=== Supplied information ===
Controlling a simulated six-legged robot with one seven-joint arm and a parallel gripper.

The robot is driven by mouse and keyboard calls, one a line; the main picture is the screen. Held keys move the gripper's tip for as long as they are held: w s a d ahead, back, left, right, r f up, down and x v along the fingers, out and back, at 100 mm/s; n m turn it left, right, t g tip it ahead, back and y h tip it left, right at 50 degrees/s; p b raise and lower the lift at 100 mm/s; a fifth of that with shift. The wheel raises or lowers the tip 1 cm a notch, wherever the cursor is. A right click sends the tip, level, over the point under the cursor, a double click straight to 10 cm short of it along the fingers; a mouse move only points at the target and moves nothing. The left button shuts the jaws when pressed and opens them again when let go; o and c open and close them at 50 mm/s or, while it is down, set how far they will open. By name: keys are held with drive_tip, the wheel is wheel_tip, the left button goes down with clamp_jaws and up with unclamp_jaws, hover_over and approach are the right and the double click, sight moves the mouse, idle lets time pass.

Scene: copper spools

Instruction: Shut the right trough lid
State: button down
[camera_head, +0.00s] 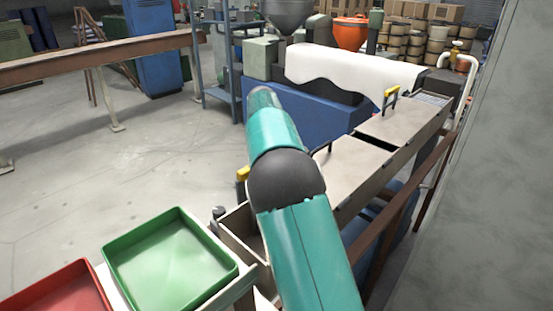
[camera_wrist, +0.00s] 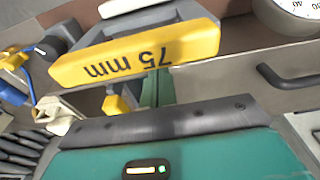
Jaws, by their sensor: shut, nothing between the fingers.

=== Required work ===
Please write out the material from the line containing "Scene: copper spools" to its final line, both inclusive, exactly as it appears; pictures are not part of the copy.

=== Answer ===
Scene: copper spools

Instruction: Shut the right trough lid
State: button down
[camera_head, +0.00s] 
[camera_wrist, +0.00s] 
Jaws, by their sensor: shut, nothing between the fingers.

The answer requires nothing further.